» STATED GOAL: Each line of the material must be repeated precisely, with the pictures left out.
=-=-=-=-=
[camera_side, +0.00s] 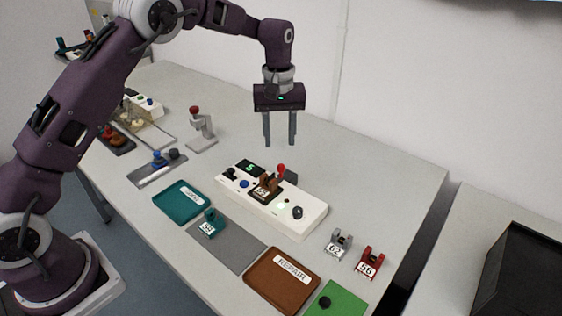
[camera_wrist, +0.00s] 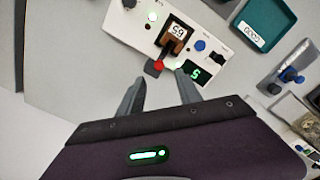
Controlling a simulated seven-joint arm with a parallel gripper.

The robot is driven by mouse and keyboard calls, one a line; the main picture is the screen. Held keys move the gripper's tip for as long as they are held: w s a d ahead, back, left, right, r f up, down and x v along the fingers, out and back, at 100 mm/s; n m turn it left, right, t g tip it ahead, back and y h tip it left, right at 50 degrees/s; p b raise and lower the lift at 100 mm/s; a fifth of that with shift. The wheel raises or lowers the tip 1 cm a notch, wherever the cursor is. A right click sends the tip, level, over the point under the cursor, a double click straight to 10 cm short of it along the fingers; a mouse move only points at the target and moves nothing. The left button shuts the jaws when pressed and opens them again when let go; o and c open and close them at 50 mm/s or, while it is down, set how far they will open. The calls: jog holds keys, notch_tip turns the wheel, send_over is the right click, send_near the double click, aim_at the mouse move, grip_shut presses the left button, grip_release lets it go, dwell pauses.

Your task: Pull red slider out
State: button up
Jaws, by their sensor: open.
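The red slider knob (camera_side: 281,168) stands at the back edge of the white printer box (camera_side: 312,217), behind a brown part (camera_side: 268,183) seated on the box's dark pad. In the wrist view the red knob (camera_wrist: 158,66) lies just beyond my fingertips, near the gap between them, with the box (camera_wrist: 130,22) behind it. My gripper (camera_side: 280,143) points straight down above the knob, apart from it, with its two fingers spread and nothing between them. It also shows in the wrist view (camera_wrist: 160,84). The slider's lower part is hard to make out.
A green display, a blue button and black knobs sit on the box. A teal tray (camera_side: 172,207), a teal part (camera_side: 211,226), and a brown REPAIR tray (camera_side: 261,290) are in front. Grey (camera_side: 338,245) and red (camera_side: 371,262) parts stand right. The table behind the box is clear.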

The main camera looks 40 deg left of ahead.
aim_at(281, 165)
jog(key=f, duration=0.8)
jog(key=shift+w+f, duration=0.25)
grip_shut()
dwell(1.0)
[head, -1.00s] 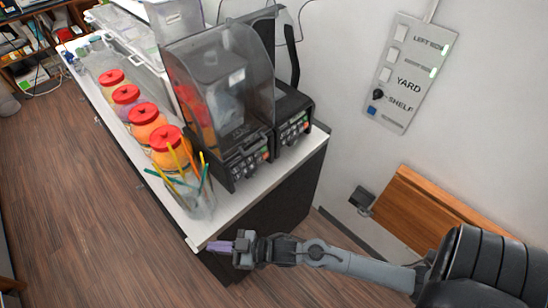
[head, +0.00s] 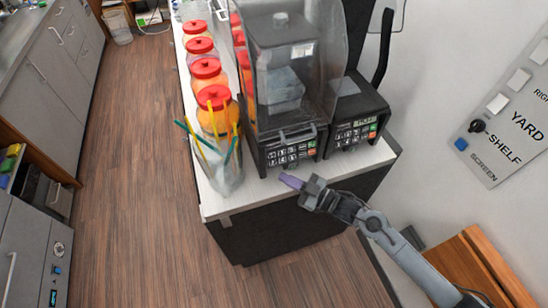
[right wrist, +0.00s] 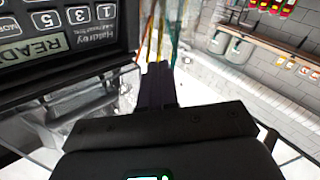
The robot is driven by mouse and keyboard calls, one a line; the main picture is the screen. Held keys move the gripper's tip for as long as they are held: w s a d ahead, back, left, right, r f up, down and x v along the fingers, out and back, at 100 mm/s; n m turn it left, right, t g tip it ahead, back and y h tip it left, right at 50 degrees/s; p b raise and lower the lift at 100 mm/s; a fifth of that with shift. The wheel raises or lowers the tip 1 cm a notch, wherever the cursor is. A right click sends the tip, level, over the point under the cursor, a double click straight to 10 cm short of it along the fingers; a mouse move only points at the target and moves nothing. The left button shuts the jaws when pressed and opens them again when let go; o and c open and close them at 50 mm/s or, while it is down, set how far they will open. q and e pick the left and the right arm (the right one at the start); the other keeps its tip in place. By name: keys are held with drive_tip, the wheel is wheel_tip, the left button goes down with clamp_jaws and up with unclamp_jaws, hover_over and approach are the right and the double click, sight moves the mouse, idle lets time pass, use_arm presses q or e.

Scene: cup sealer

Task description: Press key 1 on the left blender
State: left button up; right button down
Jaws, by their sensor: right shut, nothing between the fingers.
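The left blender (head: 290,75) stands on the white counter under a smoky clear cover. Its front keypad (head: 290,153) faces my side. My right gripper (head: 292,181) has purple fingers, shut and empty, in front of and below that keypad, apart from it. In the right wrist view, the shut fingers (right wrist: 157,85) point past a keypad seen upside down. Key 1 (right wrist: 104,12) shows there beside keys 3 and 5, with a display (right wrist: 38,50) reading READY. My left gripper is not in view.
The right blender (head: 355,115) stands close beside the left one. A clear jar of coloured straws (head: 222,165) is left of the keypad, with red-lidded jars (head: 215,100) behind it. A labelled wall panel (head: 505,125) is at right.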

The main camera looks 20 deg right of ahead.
=-=-=-=-=
» EXERCISE RESULT:
[camera_side, +0.00s] 
[camera_wrist, +0.00s] 
Controlling a simulated seven-joint arm with a parallel gripper.

The robot is driven by mouse and keyboard calls, one a line; the main picture is the screen. Held keys move the gripper's tip for as long as they are held: w s a d ahead, back, left, right, r f up, down and x v along the fingers, out and back, at 100 mm/s; n m turn it left, right, t g tip it ahead, back and y h tip it left, right at 50 degrees/s; p b raise and lower the lift at 100 mm/s; a fifth of that with shift. The wheel raises or lowers the tip 1 cm a notch, wherever the cursor is. A right click sends the tip, level, over the point under the cursor, a double click straight to 10 cm short of it along the fingers; a mouse move only points at the target and moves nothing. The left button shuts the jaws when pressed and opens them again when let go; o and c open and close them at 50 mm/s or, while it is down, set how far they will open. The calls: jog holds keys, notch_tip turns the wheel, send_over is the right click, send_near the double click, aim_at the mouse move, grip_shut presses the left button, grip_release lets it go, dwell pauses.

Your task: Pull red slider out
State: button up
Jaws, by their sensor: open.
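The red slider knob (camera_side: 281,168) stands at the back edge of the white printer box (camera_side: 312,217), behind a brown part (camera_side: 268,183) seated on the box's dark pad. In the wrist view the red knob (camera_wrist: 158,66) lies just beyond my fingertips, near the gap between them, with the box (camera_wrist: 130,22) behind it. My gripper (camera_side: 280,143) points straight down above the knob, apart from it, with its two fingers spread and nothing between them. It also shows in the wrist view (camera_wrist: 160,84). The slider's lower part is hard to make out.
A green display, a blue button and black knobs sit on the box. A teal tray (camera_side: 172,207), a teal part (camera_side: 211,226), and a brown REPAIR tray (camera_side: 261,290) are in front. Grey (camera_side: 338,245) and red (camera_side: 371,262) parts stand right. The table behind the box is clear.

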The main camera looks 40 deg left of ahead.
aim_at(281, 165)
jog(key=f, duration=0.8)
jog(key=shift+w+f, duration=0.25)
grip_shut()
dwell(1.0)
[head, -1.00s] 
[head, +0.00s] 
[right wrist, +0.00s] 
The robot is driven by mouse and keyboard calls, one a line; the main picture is the screen. Held keys move the gripper's tip for as long as they are held: w s a d ahead, back, left, right, r f up, down and x v along the fingers, out and back, at 100 mm/s; n m turn it left, right, t g tip it ahead, back and y h tip it left, right at 50 degrees/s; p b raise and lower the lift at 100 mm/s; a fifth of that with shift. The wheel raises or lowers the tip 1 cm a notch, wherever the cursor is. A right click sends the tip, level, over the point under the cursor, a double click straight to 10 cm short of it along the fingers; a mouse move only points at the target and moves nothing. The left button shuts the jaws when pressed and opens them again when let go; o and c open and close them at 50 mm/s or, while it is down, set how far they will open. q and e pick the left and the right arm (the right one at the start); the other keeps its tip in place. By name: keys are held with drive_tip, the wheel is wheel_tip, the left button goes down with clamp_jaws and up with unclamp_jaws, hover_over and approach are the right and the double click, sight moves the mouse, idle lets time pass, use_arm presses q or e.

Scene: cup sealer

Task description: Press key 1 on the left blender
State: left button up; right button down
Jaws, by their sensor: right shut, nothing between the fingers.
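The left blender (head: 290,75) stands on the white counter under a smoky clear cover. Its front keypad (head: 290,153) faces my side. My right gripper (head: 292,181) has purple fingers, shut and empty, in front of and below that keypad, apart from it. In the right wrist view, the shut fingers (right wrist: 157,85) point past a keypad seen upside down. Key 1 (right wrist: 104,12) shows there beside keys 3 and 5, with a display (right wrist: 38,50) reading READY. My left gripper is not in view.
The right blender (head: 355,115) stands close beside the left one. A clear jar of coloured straws (head: 222,165) is left of the keypad, with red-lidded jars (head: 215,100) behind it. A labelled wall panel (head: 505,125) is at right.

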The main camera looks 20 deg right of ahead.

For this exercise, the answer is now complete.